## start Supplied material

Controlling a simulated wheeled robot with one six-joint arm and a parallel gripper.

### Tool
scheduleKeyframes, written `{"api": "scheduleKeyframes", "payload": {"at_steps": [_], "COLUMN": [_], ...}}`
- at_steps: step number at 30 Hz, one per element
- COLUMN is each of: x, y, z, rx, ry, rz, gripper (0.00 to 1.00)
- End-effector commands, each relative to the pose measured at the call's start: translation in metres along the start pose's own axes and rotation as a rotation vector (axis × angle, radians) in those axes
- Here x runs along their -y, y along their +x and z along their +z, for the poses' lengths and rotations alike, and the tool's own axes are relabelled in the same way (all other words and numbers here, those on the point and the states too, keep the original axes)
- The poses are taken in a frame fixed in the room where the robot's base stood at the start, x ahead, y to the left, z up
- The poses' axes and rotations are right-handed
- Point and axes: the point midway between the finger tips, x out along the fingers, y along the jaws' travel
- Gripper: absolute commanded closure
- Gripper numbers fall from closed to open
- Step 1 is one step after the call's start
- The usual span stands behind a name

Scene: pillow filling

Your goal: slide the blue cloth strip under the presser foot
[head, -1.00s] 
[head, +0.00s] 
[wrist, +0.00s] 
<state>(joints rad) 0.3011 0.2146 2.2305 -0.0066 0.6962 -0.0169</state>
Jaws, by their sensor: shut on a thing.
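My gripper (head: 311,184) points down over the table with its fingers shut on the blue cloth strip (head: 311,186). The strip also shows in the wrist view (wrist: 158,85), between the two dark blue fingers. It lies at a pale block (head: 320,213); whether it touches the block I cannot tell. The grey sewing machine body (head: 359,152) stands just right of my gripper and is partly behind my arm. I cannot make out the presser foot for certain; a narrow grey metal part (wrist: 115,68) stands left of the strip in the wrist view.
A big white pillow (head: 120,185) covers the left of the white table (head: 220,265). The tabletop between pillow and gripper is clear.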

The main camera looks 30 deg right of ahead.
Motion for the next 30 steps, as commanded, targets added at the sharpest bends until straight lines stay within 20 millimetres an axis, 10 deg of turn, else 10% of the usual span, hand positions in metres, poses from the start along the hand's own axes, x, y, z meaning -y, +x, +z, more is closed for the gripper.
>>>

## end Supplied material

- Stated goal: Within the listing above, find every line containing the string "numbers" and return it.

- Task response:
- Here x runs along their -y, y along their +x and z along their +z, for the poses' lengths and rotations alike, and the tool's own axes are relabelled in the same way (all other words and numbers here, those on the point and the states too, keep the original axes)
- Gripper numbers fall from closed to open

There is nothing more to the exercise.